Young Thai professionals join hands to save Bangkok's ecosystem from urban sprawl
Nirmal Ghosh Straits Times 9 Apr 11;
BANGKOK: In my first year in Bangkok in 2003, a pair of giant squirrels would cross my balcony each morning to get to two big old rain trees in an empty plot next door. One day, men with chainsaws chopped down the trees and bulldozed the plot to make way for a hotel. I never saw the squirrels again.
My story is a familiar one in the Thai capital. Increasingly dense construction has crowded out nature in downtown areas, producing more traffic jams because more people with cars live in high-rise buildings. It also creates flooding problems because the plinths of many new buildings are higher than the narrow lanes.
And it destroys the last refuges of urban wildlife, a variety of birds and squirrels that live in the mini-ecosystems of big trees - like the banyan and rain trees.
The germ of a movement to save these trees, however, has now taken root. The Big Tree group was born inside a small design studio on a lane off busy Sukhumvit, when the young Thai designers there noticed several big, old trees at the top of their lane being marked to be chopped down to make way for a carpark of a massive new mall. There were dozens of trees big and small in the sprawling plot; the designers reckoned some were well over 60 years old.
Together with other concerned residents in the area, they approached the plot owner's son to persuade him to change the mall's layout and save the trees. He listened sympathetically, nodded a lot - but one day chopped all the trees down anyway.
That event just four months ago kick-started the group that today - based entirely on Internet social networking - has 13,000 members, with an active core of 30.
'To me, it is a question of protecting the value of a city. Big Tree is a stepping stone to more social or more civic responsibility,' co-founder Pongprom 'Joe' Yamarat, 38, an economist by training, said in an interview.
The group comprises fairly young professionals and not necessarily only misty eyed tree-huggers. Many are designers, architects and lawyers. Almost all are Thais. Every Saturday, they get together and go on a cycle tour of areas in the city, visiting landmark old trees in parks, Buddhist temples, universities and sprawling diplomatic compounds.
Outside these environs, old trees are endangered - mainly by the redevelopment of roads and booming real estate development.
The Bangkok Metropolitan Authority (BMA) is generally pro-environment, but under current laws only trees deemed to have economic value - such as teak - are protected from chainsaws. The rest are fair game.
The Big Tree group plans to change that.
It began by simply inviting ideas - and they flew thick and fast.
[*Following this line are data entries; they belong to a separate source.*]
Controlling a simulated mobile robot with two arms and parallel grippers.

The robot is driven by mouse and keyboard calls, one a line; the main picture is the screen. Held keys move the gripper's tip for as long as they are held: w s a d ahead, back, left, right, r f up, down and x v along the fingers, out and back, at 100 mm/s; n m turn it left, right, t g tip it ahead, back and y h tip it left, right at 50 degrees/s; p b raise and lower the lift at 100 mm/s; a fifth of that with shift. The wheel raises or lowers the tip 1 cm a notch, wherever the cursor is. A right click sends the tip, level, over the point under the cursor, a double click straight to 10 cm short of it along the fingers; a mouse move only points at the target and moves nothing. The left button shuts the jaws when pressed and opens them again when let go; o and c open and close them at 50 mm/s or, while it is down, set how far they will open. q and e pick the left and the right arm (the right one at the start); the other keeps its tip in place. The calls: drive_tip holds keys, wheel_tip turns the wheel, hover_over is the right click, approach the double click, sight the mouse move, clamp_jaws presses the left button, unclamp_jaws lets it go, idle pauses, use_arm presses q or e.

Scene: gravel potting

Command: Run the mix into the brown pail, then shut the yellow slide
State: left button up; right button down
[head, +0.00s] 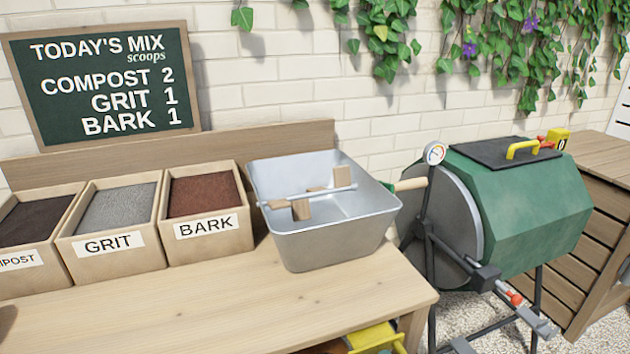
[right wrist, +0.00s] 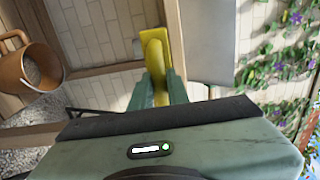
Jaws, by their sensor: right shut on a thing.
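The yellow slide (right wrist: 154,55) shows its handle in the right wrist view, between the fingers of my right gripper (right wrist: 158,88), which is shut on it. A yellow part (head: 376,338) also shows below the bench front in the head view, cut by the lower edge. The brown pail (right wrist: 18,72) is at the left of the right wrist view, apart from the gripper, with greyish grainy stuff visible inside. The metal mixing trough (head: 335,240) stands on the bench, holding a rod with wooden paddles (head: 301,208). Its visible inner surfaces look bare. My left gripper is out of view.
Bins of compost (head: 30,235), grit (head: 110,265) and bark (head: 210,245) stand left of the trough. A green drum (head: 530,210) on a dark stand is to the right, beside a wooden slatted box (head: 595,265). The front of the bench top (head: 200,310) is clear.

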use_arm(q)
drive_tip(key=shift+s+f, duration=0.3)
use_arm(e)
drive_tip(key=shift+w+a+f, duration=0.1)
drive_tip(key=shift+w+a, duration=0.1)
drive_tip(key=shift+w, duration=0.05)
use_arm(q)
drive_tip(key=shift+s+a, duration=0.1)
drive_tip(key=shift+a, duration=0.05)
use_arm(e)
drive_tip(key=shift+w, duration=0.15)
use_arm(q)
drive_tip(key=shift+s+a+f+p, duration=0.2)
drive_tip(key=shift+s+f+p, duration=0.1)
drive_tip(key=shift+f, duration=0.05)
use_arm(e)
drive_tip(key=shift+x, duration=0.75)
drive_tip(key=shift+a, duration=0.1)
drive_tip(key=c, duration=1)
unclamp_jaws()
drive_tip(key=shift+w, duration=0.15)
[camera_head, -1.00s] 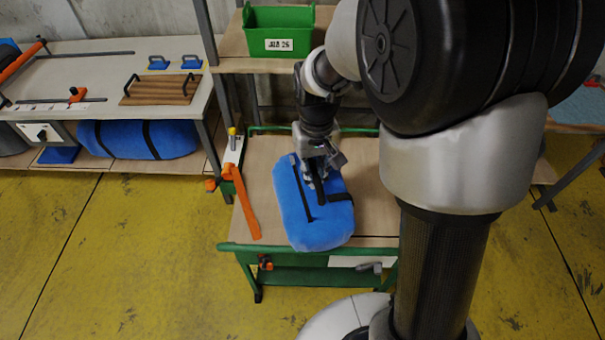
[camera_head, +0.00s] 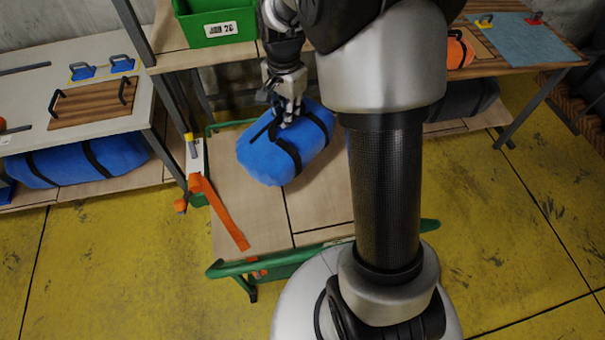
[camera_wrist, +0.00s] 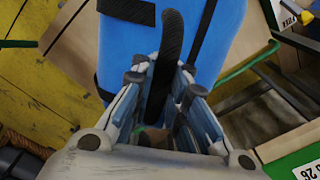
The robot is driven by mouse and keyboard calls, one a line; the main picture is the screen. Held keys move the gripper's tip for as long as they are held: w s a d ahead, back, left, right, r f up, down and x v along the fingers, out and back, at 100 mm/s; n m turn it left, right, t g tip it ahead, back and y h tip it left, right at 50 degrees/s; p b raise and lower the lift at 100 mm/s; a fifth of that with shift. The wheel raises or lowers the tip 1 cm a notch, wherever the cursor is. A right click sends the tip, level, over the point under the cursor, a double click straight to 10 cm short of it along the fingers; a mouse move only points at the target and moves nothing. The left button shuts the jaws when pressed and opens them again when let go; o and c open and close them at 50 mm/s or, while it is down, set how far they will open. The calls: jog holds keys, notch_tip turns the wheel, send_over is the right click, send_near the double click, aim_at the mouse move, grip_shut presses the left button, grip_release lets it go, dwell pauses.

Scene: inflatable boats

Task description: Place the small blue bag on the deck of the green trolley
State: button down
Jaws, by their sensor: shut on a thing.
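The small blue bag (camera_head: 262,160) has dark straps and is over the rear part of the green trolley's wooden deck (camera_head: 318,205). It is turned at an angle to the deck. My gripper (camera_head: 287,118) is above the bag, shut on its dark handle strap. The wrist view shows the strap (camera_wrist: 172,35) running between the fingers, with the blue bag (camera_wrist: 225,45) beyond them. I cannot tell whether the bag's underside touches the deck. My arm hides the trolley's right side.
An orange strap (camera_head: 222,215) lies along the deck's left side. A green bin (camera_head: 215,22) stands on the shelf behind. A larger blue bag (camera_head: 75,160) lies under the left workbench. The deck's front part is bare. A bench (camera_head: 525,40) stands at the right.

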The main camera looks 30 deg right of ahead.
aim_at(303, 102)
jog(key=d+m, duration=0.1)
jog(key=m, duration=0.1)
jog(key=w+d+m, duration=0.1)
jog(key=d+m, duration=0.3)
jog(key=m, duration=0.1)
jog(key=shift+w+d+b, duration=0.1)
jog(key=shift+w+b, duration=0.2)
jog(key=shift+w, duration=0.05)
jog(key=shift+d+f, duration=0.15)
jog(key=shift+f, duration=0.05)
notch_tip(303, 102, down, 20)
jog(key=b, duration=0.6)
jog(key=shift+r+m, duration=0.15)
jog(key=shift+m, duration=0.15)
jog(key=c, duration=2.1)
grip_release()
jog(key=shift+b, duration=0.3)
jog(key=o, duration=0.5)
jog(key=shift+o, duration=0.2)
At least one proved a novel move: a contest to find the 'best tree' in Bangkok.
'This is the first time we are doing this (contest),' said Mr Pongprom. 'We want to build awareness first; then we want to push the authorities into planting more trees in the city.'
The contest has drawn an enthusiastic response, with more than 200 trees nominated for the award.
Members can see the nominated trees online and click on them to vote.
There is no paperwork involved, and it hardly costs any money.
Big Tree co-founder Oraya Satabutr, 43, a former English teacher at the elite Thammasat University, said: 'It is encouraging that young people are getting involved because they bring creativity to this.
'The older generation just thinks in terms of seminars and protests and lawsuits.'
One of the nominated trees is an ancient 'lamphu' - a mangrove species - a symbol of what Bangkok once was.
The more than a century-old tree stands in several feet of water at the edge of the Chao Phraya river at the park called Santichai Prakarn. Once there were many like it; the district of Banglamphu - the historic heart of Bangkok - was named after these trees.
The group members gathered at the spot on a recent Saturday to start their bicycle tour. A woman in her 30s - a teaching assistant - who was not even a member but had read about the event in the newspaper, turned up with her bicycle.
So did Dr Oy Kanjanavanit, an early member of the group. She also runs the Green World Foundation, which tries to make the general public conscious of their immediate environment and monitor it.
'It's about ecological literacy,' she explained.
Eventually, about 40 members turned up. Many brought their own bicycles; others used the BMA's bicycles at a stand at the park where one can 'rent' a bicycle by depositing one's passport.
Deputy Governor of Bangkok Porntep Techapai-bul, who is pro-cycling, joined them as they wound their way through the roads of the old city, visiting giant peepul and tamarind trees.
At one park, eight members linked hands to show how broad across the base a giant, old peepul tree was. In this park, two generations ago, royalty once threw extravagant parties, with guests relaxing under the shade of this same tree.